C’est sur cette île que sont situées les sources où les bâtiments peuvent se procurer de l’eau. Il paraît fort singulier tout d’abord que l’eau douce monte et descende avec la marée ; on a été jusqu’à s’imaginer que l’eau de ces puits n’est que de l’eau de mer débarrassée de son principe salin par la filtration à travers le sable. Les puits participant aux mouvements de la marée sont très-communs dans quelques-unes des îles basses des Indes occidentales. L’eau de mer pénètre dans le sable comprimé ou dans les rochers poreux de corail comme dans une éponge ; or, la pluie qui tombe à la surface doit s’abaisser jusqu’au niveau de la mer environnante et s’y accumuler en déplaçant un volume égal d’eau salée. À mesure que l’eau qui se trouve dans la partie inférieure de cette grande masse de coraux qu’on pourrait comparer à une éponge, monte et descend avec la marée, l’eau située plus près de la surface doit suivre le même mouvement ; cette eau reste douce si elle est en masse assez compacte pour qu’il ne se fasse trop de mélange mécanique. Mais, partout où le sol est formé de gros blocs de corail, si l’on creuse un puits, on n’obtient que de l’eau saumâtre.

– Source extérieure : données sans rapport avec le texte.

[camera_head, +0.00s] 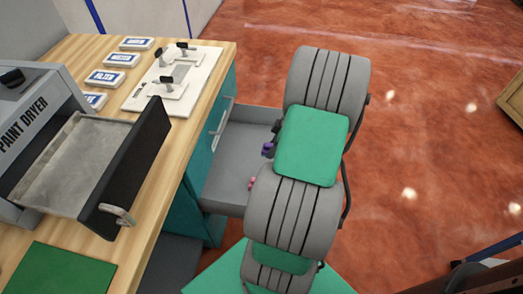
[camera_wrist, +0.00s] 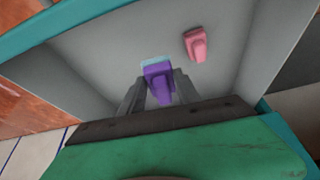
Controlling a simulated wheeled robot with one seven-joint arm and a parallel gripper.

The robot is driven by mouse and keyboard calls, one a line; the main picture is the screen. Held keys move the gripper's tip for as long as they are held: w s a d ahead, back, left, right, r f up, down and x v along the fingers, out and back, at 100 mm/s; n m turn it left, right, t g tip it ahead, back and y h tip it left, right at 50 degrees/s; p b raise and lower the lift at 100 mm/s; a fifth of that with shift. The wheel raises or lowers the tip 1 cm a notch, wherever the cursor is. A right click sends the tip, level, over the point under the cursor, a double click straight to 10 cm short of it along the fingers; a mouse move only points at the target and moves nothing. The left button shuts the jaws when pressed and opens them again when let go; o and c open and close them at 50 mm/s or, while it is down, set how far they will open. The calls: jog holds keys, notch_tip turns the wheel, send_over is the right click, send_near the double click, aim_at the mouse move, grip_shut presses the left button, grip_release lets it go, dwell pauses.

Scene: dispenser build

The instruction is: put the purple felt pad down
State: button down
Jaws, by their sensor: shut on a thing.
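The purple felt pad (camera_wrist: 158,85) has a light blue edge at its far end. My gripper (camera_wrist: 158,91) is shut on it, with a grey finger on each side. In the head view the purple pad (camera_head: 268,149) shows as a small patch at the left of my arm, over the open grey drawer (camera_head: 226,165). My arm hides most of the gripper (camera_head: 272,146) there. The drawer floor (camera_wrist: 105,48) lies beyond the pad in the wrist view. I cannot tell whether the pad touches it.
A pink piece (camera_wrist: 196,44) lies in the drawer, right of the purple pad in the wrist view. The drawer walls are close around. The wooden counter (camera_head: 205,85) holds a paint dryer (camera_head: 35,120) with its tray out, a white board (camera_head: 140,98) and several labelled blocks.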

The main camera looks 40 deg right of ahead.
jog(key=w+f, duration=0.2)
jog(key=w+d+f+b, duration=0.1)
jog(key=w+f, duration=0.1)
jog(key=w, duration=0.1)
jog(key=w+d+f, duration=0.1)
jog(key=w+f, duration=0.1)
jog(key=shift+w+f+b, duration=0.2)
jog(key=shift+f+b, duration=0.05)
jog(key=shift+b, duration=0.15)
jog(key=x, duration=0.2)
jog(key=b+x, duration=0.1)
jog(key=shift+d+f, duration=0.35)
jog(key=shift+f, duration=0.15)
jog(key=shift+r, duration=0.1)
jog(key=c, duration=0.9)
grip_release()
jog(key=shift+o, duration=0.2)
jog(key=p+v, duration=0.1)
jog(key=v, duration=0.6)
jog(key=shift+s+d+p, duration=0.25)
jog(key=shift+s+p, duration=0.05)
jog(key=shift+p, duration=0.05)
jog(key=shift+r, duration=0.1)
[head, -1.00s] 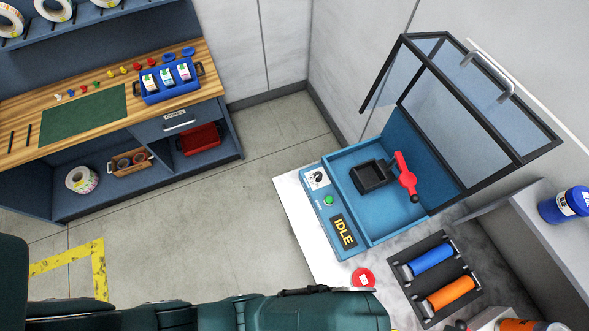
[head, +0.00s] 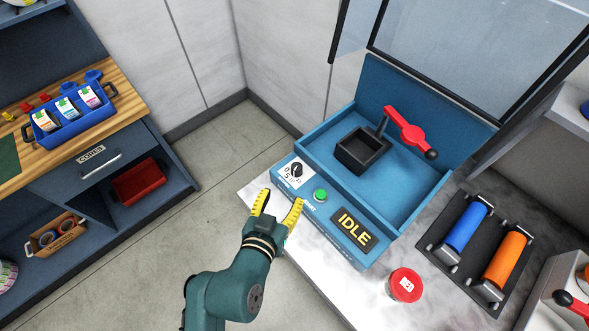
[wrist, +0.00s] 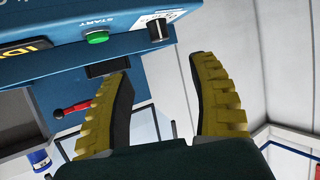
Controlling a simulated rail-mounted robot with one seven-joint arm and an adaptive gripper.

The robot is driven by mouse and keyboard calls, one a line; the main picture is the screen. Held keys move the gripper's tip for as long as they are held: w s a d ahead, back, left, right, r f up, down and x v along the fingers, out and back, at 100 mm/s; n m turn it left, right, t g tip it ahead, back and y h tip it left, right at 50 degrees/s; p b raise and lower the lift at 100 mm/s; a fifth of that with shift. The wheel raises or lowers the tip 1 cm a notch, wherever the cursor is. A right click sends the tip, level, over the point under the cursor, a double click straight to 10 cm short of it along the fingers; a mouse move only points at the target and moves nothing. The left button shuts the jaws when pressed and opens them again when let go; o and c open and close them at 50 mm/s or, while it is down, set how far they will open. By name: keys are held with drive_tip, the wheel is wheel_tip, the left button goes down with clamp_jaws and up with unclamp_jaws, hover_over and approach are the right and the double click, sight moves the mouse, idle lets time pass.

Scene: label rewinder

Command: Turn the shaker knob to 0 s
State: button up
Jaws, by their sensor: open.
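The shaker (head: 345,262) is a blue machine with an open tray and a raised clear lid. Its black knob (head: 296,170) sits on a white dial plate (head: 293,177) at the left end of the front panel; the pointer's exact setting is too small to read. The knob also shows in the wrist view (wrist: 158,32), above the gap between the fingers. My gripper (head: 278,202), with yellow ribbed fingers, is open and empty. It is just in front of the panel, below the knob, apart from it. In the wrist view its fingers (wrist: 168,75) stand spread.
A green START button (head: 320,195) and an IDLE display (head: 354,229) are right of the knob. A red lever clamp (head: 405,130) stands in the tray by a black cup (head: 362,152). A red button (head: 405,284) and blue and orange rollers (head: 463,235) are at right.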

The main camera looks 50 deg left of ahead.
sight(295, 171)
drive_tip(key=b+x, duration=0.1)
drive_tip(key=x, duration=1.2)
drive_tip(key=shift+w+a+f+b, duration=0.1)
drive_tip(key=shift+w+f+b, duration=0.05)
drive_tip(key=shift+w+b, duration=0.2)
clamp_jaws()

Nous restons après dîner pour voir une scène à moitié superstitieuse que jouent les femmes indigènes. Une grande cuiller de bois, portant des vêtements, transportée sur la tombe de l’un des leurs, reçoit, disent-elles, des inspirations à la pleine lune et se met à danser. Après quelques préparatifs, la cuiller, soutenue par deux femmes, s’agita de mouvements convulsifs et se mit à danser en suivant la mesure du chant des femmes et des enfants. C’était un spectacle absurde ; toutefois M. Liesk soutient que la plupart des Malais croient au mouvement spontané de la cuiller. La danse ne commence qu’après le lever de la lune ; je ne regrettai pas d’être resté, car c’était un magnifique spectacle que de voir la lune briller à travers les longues branches des cocotiers, faiblement agités par la brise du soir. Ces scènes des tropiques sont si délicieuses, qu’elles égalent presque les scènes de la patrie, qui nous sont chères à tant de titres.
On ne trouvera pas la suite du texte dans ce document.